There was no justification for the abortive coup of May 1979 and the successful one
in June 1979 because both took place during election period. The Supreme Military
Council II (SMC II) headed by General Akuffo was barely to hand over the reins of
government to a civilian government. The PNDC of 31st December 1981 also occurred
when a civilian administration headed by the Late President Hilla Limann was in
place. Akuffo and Limann regimes had committed repugnant acts of corruption, but
those of Rawlings were worse and outweighed that of Akuffo and Limnan combined.
The AFRC and PNDC regimes exterminated innocent lives. The mentioned regimes did not
only kill but robbed some people of their property and then forced them into
political exile. All these happened under Rawlings' military regimes. He personally
endorsed the killings of many people. He is now shamelessly seeking cover and
protection under the Indemnity clause. What is normally good for the goose is also
good for the gander. I will stop short of saying he killed others so he must be
killed. He is now a changed person. He is remorseful.

To dissuade other military personnel from going down the same path to acquire wealth
at the expense of the masses, I will side with those asking for the abolition of the
clause. However, the President of Ghana can pardon Rawlings and the likes of Boakye
Djan but not without issuing them and anyone entertaining the idea of overthrowing
elected governments a stern warning.

I warn our corrupt politicians who by their annoyingly corrupt acts give cause for
military interventions in our politics. Ghanaians should take cue from the ongoing
Arab Spring. That is what is a popular people's revolution but not a hungry lanky
soldier in search of wealth taking up arms to overthrow a government only to enrich
himself overnight. Real people's power can make it difficulty for the army to dabble
in politics.
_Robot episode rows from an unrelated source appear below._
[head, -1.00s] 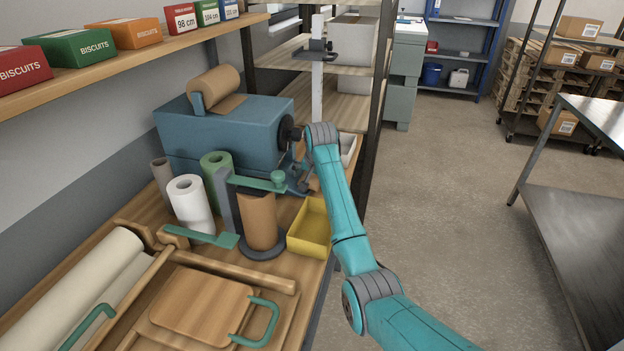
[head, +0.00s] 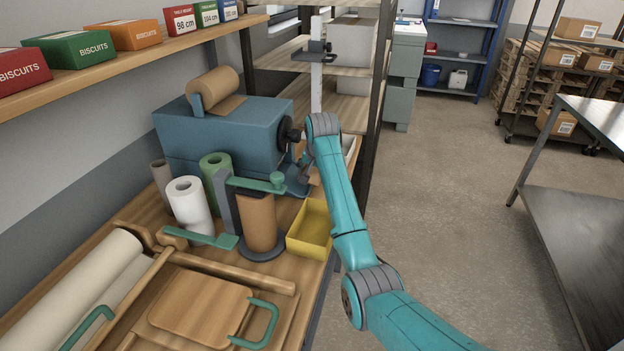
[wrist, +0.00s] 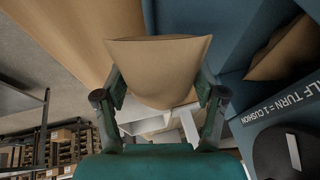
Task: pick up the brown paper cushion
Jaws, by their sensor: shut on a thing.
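The brown paper cushion (wrist: 160,68) sits between the two fingers of my gripper (wrist: 160,92) in the wrist view. The fingers press on its left and right sides, so my gripper is shut on it. The cushion looks pillow-shaped, with a wide flat end toward the top of the picture. In the head view my gripper is beside the right end of the blue machine (head: 215,135), mostly hidden behind my own arm. The cushion is hard to make out there.
The machine carries a brown paper roll (head: 215,88) and a dark knob (wrist: 288,152). More brown paper (wrist: 285,50) shows against the machine. A yellow bin (head: 311,228), a brown roll on a stand (head: 257,222) and a white roll (head: 190,205) stand nearby.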

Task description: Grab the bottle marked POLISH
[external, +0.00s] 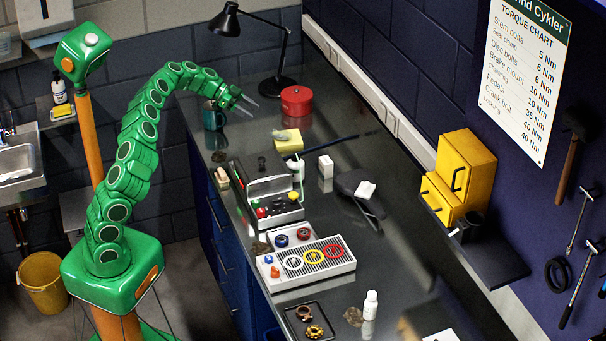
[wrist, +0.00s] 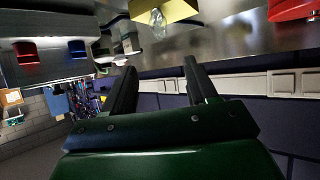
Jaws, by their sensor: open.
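No label reading POLISH is legible in either view. A small white bottle (external: 370,305) stands upright on the near part of the bench. Another small white bottle (external: 297,166) stands mid-bench beside the open case, partly overlapped by other things. A dark bottle with a pale label (external: 59,88) stands on the shelf by the sink. My gripper (external: 254,109) is open and empty above the far end of the bench, between the teal mug (external: 213,115) and the red tin (external: 296,101). In the wrist view its two dark fingers (wrist: 160,66) are apart with nothing between them.
A black lamp (external: 268,70) stands behind my gripper. The right strip of the bench is mostly clear.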

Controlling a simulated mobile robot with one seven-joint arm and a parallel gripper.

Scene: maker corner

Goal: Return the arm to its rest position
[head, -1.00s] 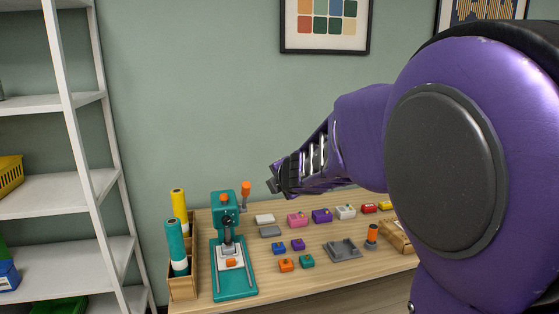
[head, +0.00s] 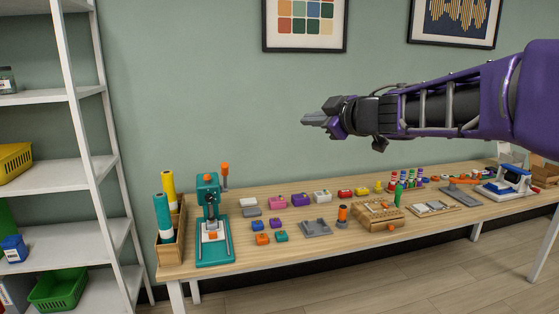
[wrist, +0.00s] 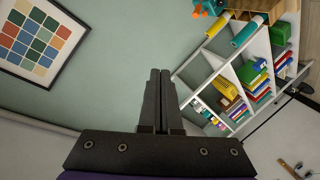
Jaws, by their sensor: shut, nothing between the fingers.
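My gripper (head: 314,121) is raised above the workbench, in front of the green wall, pointing left in the head view. My purple arm comes in from the right edge. In the wrist view my gripper's two dark fingers (wrist: 160,100) are together with nothing between them. My gripper touches nothing that I can see.
The workbench (head: 300,252) below holds a teal press (head: 213,225), small coloured blocks, a grey tray (head: 316,227) and a wooden box (head: 379,214). A white shelf (head: 50,180) stands at the left. A framed picture (head: 305,25) hangs behind. The air around my gripper is clear.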

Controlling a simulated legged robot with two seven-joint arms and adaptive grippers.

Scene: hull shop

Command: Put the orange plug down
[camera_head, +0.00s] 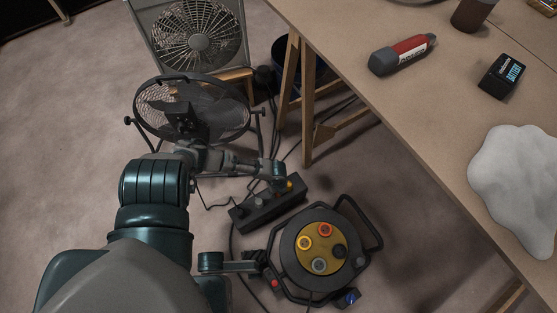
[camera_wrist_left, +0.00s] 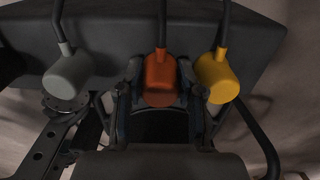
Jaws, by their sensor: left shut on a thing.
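The orange plug (camera_wrist_left: 160,80) sits between the two fingers of my left gripper (camera_wrist_left: 160,92), which is shut on it. Its dark cord runs up in the wrist view. A grey plug (camera_wrist_left: 70,78) is to its left and a yellow plug (camera_wrist_left: 217,78) to its right. A dark power strip (camera_wrist_left: 120,35) lies behind them; I cannot tell whether the orange plug is seated in it. In the head view my left gripper (camera_head: 278,180) is over the power strip (camera_head: 262,214) and hides the orange plug.
A cable reel (camera_head: 290,254) with coloured sockets stands on the floor close to the strip. Fans (camera_head: 197,42) are behind, with cords around.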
Look at what is happening in Egypt where people's power has forced the
military to quicken their exit from government.

Do I finally support the abolition of the Indemnity Clause? Yes! Do I support
Rawlings ever facing trial? Yes! Do I support future incarceration of Rawlings for
overthrowing governments and executing both past Heads of State and innocent people?
I will not comment on this. Ghanaians can pardon him for the evils he committed
against the nation as long as he continues to show remorse. He can continue to share
his views like any other Ghanaian but not in his usual style of intimidation.

Cast indemnity clause down the sewers. Ghana as said by Dr Kwame Nkrumah is free
forever. With the indemnity clause consigned to the refuse bin, Ghana is free
forever from the insults, intimidations and the divisive tribalism by Rawlings.